Give the material once more, word for word, without any images.

| Supplied data |
★ ★ ★ ★ ★

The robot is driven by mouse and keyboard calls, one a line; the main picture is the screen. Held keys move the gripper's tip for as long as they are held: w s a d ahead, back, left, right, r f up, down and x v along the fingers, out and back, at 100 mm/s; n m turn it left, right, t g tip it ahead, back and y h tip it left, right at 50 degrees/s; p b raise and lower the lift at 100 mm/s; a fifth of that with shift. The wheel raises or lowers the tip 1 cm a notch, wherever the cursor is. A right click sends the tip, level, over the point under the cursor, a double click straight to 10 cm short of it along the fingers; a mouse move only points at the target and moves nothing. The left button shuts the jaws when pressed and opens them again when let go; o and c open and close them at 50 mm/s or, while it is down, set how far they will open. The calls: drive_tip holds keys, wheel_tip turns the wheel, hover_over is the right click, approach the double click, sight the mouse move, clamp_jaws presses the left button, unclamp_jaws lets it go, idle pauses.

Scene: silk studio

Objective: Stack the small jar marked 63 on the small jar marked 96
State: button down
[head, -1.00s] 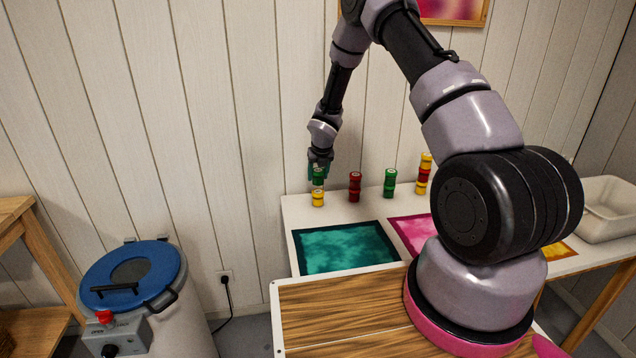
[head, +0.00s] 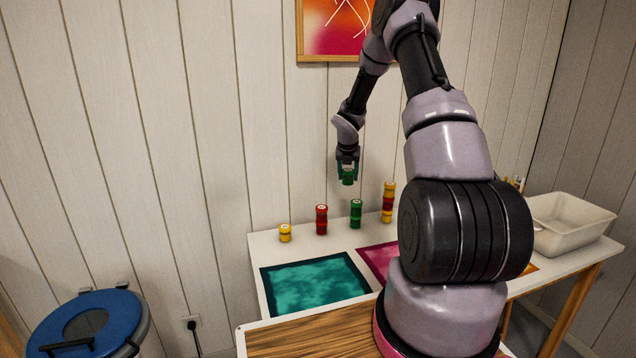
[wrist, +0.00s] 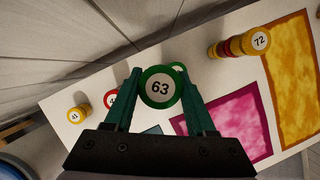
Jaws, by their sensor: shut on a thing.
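My gripper (head: 347,172) is shut on a small green jar (head: 348,177) and holds it upright in the air above the back of the table. In the wrist view the same jar, marked 63 (wrist: 160,88), sits between the fingertips (wrist: 161,90). I cannot read a 96 on any jar. A short yellow jar (head: 285,234) stands at the left; its lid number is unclear in the wrist view (wrist: 76,115). A tall red jar or stack (head: 321,221) and a tall green one (head: 356,215) stand to its right. Their lid numbers are mostly hidden behind jar 63 and a finger.
A yellow and red stack (head: 388,205), its lid marked 72 (wrist: 260,41), stands right of the green one. Teal (head: 315,284) and magenta (head: 377,258) dyed cloths lie in front. A white basin (head: 570,224) is at the right. The wall is close behind.

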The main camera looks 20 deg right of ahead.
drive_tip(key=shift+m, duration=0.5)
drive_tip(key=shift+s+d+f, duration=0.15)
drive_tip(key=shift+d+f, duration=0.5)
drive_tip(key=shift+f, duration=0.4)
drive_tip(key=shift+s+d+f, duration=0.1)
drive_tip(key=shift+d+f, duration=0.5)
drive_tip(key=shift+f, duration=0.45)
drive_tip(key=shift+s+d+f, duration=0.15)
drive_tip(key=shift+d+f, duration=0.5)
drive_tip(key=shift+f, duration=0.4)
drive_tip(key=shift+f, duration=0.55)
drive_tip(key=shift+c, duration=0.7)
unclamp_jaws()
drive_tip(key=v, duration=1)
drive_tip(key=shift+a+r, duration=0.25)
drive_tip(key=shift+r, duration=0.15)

★ ★ ★ ★ ★

| Response for this exercise |
The robot is driven by mouse and keyboard calls, one a line; the main picture is the screen. Held keys move the gripper's tip for as long as they are held: w s a d ahead, back, left, right, r f up, down and x v along the fingers, out and back, at 100 mm/s; n m turn it left, right, t g tip it ahead, back and y h tip it left, right at 50 degrees/s; p b raise and lower the lift at 100 mm/s; a fifth of that with shift. The wheel raises or lowers the tip 1 cm a notch, wherever the cursor is. A right click sends the tip, level, over the point under the cursor, a double click straight to 10 cm short of it along the fingers; a mouse move only points at the target and moves nothing. The left button shuts the jaws when pressed and opens them again when let go; o and c open and close them at 50 mm/s or, while it is down, set how far they will open. The calls: drive_tip holds keys, wheel_tip turns the wheel, hover_over is the right click, approach the double click, sight the mouse move, clamp_jaws presses the left button, unclamp_jaws lets it go, idle pauses.

Scene: silk studio

Objective: Stack the small jar marked 63 on the small jar marked 96
State: button down
[head, -1.00s] 
[head, +0.00s] 
[wrist, +0.00s] 
Jaws, by their sensor: shut on a thing.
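My gripper (head: 347,172) is shut on a small green jar (head: 348,177) and holds it upright in the air above the back of the table. In the wrist view the same jar, marked 63 (wrist: 160,88), sits between the fingertips (wrist: 161,90). I cannot read a 96 on any jar. A short yellow jar (head: 285,234) stands at the left; its lid number is unclear in the wrist view (wrist: 76,115). A tall red jar or stack (head: 321,221) and a tall green one (head: 356,215) stand to its right. Their lid numbers are mostly hidden behind jar 63 and a finger.
A yellow and red stack (head: 388,205), its lid marked 72 (wrist: 260,41), stands right of the green one. Teal (head: 315,284) and magenta (head: 377,258) dyed cloths lie in front. A white basin (head: 570,224) is at the right. The wall is close behind.

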The main camera looks 20 deg right of ahead.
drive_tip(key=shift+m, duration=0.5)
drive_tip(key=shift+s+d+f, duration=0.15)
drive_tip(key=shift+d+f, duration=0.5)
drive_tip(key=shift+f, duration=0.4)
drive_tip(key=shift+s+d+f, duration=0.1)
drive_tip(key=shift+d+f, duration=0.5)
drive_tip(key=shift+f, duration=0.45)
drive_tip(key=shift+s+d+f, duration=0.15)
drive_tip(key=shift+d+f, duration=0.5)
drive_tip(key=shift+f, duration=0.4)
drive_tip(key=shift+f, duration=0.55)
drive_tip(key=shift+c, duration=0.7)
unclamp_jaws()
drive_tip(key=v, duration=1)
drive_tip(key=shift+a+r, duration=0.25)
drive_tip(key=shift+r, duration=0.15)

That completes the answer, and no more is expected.